Legendary tales about the mythical women who represent men's deep-seated fear of their own mortality and startling myths about the immensity of female power are the norm rather than the exception. Ancient stories that reveal men's fear of women are found throughout history and in all cultures around the world. Nearly all of these fears are irrational and ridiculous, yet they still have a strong impact on today's social culture and even on the relationships held between men and women.

  • The Vampirical Witch, Aswang, Shows No Pity For Men's Souls

    Nearly always female, the vampire witch, Aswang, hails from the Philippines and is not one to be underestimated - ever. On some islands in the Philippines she is known as "tik-tik," or "soc-soc," but whatever you call her, she is all bad ass. She has a frightful, demon-like appearance and has wings that allow her to fly great distances in search of dead human flesh. However, if none of that is available, she is happy to consume living human flesh and shows zero pity or compassion for anyone she encounters.

  • Baba Yaga Judges, Enslaves, And Eats Her Captives

    Photo: Public Domain/Viktor Vasyetnov / Wikimedia Commons

    Baba Yaga (pronounced Bahbah Yah-GAH) is essentially the wicked witch of Russian folklore. It's interesting how pretty much every world culture has their own version of an evil woman who goes about causing trouble for others.

    Baba Yaga is like most wicked witches: she casts spells, roasts and eats children and adults, and is a general troublemaker. But rather than using a broom, she flies through the skies in a mortar, using the pestle to steer. She also has three male knights for servants - one who brings the morning, the afternoon, and the night. She enjoys collecting human skulls to use as lamps, and the fence around her house (which walks about on chicken legs) is made of human leg bones. If she likes you, she might let you work for her awhile, then free you. But she never suffers a lazy fool - male or female!
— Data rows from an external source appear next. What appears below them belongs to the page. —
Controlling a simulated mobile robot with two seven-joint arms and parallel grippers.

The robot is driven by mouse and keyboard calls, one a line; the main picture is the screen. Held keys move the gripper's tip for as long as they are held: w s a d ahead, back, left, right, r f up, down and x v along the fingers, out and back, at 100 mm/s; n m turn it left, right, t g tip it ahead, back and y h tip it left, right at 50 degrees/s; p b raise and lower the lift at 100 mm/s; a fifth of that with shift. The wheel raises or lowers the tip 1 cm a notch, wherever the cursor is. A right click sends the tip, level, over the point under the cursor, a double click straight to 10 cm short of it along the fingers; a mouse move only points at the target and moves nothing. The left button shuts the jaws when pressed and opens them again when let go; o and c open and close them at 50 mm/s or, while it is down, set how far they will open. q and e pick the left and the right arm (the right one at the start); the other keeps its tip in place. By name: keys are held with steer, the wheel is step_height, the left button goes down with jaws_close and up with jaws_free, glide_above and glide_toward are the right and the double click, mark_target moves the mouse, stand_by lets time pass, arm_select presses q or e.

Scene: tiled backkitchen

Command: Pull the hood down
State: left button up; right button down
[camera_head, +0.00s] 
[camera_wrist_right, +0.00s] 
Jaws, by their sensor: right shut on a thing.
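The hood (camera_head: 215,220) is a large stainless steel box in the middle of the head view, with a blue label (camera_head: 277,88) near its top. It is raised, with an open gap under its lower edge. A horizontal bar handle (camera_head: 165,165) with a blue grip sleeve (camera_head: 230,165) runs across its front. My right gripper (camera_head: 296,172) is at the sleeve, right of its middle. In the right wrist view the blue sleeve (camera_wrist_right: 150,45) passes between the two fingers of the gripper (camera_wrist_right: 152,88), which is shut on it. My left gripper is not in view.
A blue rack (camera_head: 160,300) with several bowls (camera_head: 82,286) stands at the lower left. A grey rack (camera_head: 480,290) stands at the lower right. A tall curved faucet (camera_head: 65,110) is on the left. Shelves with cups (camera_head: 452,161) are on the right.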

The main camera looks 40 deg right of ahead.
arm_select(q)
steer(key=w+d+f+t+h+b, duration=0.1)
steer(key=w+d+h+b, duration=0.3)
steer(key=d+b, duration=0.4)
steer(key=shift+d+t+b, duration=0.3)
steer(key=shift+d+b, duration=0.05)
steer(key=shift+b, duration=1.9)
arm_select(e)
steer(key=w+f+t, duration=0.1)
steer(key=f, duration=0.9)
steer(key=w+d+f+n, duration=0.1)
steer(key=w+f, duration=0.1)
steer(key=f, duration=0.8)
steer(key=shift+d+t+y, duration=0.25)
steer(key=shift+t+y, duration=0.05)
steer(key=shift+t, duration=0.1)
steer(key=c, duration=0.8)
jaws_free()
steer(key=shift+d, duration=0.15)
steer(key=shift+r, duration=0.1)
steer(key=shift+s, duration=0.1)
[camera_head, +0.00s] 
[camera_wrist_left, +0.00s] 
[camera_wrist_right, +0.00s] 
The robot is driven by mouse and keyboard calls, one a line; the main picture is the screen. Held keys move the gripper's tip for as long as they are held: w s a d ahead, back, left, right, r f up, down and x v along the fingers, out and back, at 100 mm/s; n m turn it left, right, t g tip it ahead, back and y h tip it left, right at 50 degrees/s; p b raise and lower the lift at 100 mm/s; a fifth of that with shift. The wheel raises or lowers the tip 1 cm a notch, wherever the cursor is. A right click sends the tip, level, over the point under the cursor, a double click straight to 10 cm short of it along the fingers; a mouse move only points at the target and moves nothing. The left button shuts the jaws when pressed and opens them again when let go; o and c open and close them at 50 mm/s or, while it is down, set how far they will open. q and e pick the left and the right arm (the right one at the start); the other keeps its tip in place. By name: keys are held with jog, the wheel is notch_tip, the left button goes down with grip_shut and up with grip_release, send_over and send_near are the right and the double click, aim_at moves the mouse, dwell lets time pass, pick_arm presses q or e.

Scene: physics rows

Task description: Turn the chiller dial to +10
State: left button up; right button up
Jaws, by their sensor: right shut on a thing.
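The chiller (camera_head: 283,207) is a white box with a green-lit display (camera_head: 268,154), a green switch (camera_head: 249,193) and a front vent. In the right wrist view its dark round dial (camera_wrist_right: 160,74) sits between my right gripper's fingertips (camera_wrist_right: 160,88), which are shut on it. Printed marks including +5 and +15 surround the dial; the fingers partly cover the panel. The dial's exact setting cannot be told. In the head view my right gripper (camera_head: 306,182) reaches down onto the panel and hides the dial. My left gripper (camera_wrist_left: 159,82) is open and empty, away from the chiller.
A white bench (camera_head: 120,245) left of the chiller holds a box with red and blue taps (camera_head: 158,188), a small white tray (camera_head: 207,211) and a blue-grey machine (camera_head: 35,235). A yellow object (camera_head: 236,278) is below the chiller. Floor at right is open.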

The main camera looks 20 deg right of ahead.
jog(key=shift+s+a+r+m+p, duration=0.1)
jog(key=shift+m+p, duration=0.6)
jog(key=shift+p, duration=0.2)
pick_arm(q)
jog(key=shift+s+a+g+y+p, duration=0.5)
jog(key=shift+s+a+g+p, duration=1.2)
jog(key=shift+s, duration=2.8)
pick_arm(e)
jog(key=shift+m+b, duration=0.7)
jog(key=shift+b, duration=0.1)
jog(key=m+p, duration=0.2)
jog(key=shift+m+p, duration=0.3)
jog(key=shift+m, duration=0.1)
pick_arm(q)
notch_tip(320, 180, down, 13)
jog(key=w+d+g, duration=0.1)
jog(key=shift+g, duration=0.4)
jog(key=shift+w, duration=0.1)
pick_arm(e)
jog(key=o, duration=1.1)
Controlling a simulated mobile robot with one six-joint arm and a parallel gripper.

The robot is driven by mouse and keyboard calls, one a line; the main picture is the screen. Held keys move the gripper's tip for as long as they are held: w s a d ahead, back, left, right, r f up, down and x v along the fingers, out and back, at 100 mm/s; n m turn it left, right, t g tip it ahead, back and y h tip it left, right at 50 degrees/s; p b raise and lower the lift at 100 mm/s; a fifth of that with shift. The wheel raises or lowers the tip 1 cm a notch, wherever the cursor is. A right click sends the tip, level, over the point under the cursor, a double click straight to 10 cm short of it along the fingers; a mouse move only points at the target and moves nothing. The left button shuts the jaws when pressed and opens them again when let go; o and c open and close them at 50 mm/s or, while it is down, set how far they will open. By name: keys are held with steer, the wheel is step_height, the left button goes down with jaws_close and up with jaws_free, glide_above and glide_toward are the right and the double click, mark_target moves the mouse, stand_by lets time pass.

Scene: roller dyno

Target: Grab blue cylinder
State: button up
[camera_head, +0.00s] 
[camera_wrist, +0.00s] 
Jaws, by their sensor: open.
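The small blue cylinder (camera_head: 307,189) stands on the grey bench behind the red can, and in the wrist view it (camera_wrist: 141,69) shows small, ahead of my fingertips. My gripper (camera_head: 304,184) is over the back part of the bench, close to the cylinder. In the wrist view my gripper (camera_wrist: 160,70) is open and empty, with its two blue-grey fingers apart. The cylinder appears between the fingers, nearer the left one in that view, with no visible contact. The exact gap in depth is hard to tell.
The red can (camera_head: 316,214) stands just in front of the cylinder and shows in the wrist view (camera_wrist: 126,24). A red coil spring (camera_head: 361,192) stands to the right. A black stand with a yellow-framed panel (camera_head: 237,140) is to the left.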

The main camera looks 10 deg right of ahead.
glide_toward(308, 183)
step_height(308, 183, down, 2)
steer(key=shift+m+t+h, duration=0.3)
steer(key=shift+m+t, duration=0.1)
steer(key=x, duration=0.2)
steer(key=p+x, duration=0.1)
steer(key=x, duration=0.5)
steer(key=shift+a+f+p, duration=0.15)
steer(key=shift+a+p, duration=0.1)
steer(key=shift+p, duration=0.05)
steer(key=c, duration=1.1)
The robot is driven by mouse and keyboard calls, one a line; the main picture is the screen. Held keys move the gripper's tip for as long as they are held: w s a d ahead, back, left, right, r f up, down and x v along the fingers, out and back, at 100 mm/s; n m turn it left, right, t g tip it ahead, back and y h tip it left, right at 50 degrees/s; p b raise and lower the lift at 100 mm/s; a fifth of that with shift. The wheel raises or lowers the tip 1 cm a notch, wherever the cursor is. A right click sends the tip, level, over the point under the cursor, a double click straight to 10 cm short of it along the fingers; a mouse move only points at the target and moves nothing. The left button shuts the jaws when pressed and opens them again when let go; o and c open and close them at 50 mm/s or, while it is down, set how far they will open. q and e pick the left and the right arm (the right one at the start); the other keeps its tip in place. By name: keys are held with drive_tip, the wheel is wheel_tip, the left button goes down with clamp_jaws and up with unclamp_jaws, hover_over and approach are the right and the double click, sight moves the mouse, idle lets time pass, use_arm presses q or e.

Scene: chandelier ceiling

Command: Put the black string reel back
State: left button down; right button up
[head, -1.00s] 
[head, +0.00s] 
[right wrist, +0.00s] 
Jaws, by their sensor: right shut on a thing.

  • Murderous Mermaids Threatened The Lives Of Men

    Photo: Public Domain/Frederic Leighton / Wikimedia Commons

    Man's relationship with mermaids has a complicated and very long history - much of which is bound up in fear and loneliness. The tale of the homesick sailor who longs to see his sweetheart back home and imagines her face in that of a sea creature swimming below is an old story and totally understandable. However, there are a few other stories that have complicated these mermaid matters.

    The first recorded example of a creature akin to the mermaid is a goddess from the ancient world. Arargatis, who hailed from Syria, was known as the goddess of fertility and good health - and was human from the waist up, but a fish below.

    Then there is the story of Melusina, who was a watery European goddess also in possession of a fish tail. She married a king (while disguised as a human woman) and bore him children. The couple was apparently happy, and the king honored his queen's one request for privacy one day every month. One month, he forgot his promise and burst into her chamber where he found her bathing, fish tail and all. Melusina was so shocked that she and her daughters flew out the window, never to return - breaking the king's heart.

    Somehow, by the medieval era, mermaids had come to symbolize prostitution and were seen as seductresses who would take a man's money or his life, depending on her mood.

    Even the Hans Christian Anderson mermaid story is morbid. When the mermaid can't have her prince (who has fallen in love with another), she stabs him to death and then kills herself, turning into sea foam. Disney's take on Anderson's story is also a far cry from any sort of female empowerment. The mermaid, Ariel, happily gives up her family, her home, and her voice in order to keep her man.

  • Frightening Harpies Instilled Dread And Resentment

    Photo: Public Domain / Wikimedia Commons

    In some of the earliest stories in Greek mythology, Harpies were creatures that were half human female, half bird, half reptile, or even half fish. Their job was to serve as the winds that would carry people away. Sometimes these Harpies were associated with the Underworld, or they were simply considered ghosts. However, none of them were terribly malevolent until the myth of Jason and the Argonauts was first told. The Harpies featured in this story were truly vile, as they were ugly bird-like women who were appointed to punish a king for mistreating his children. Among other insults, the harpies stole food from the king's table, leaving a horrid smell in their wake. At any rate, this is just another example of women being portrayed as troublesome to men.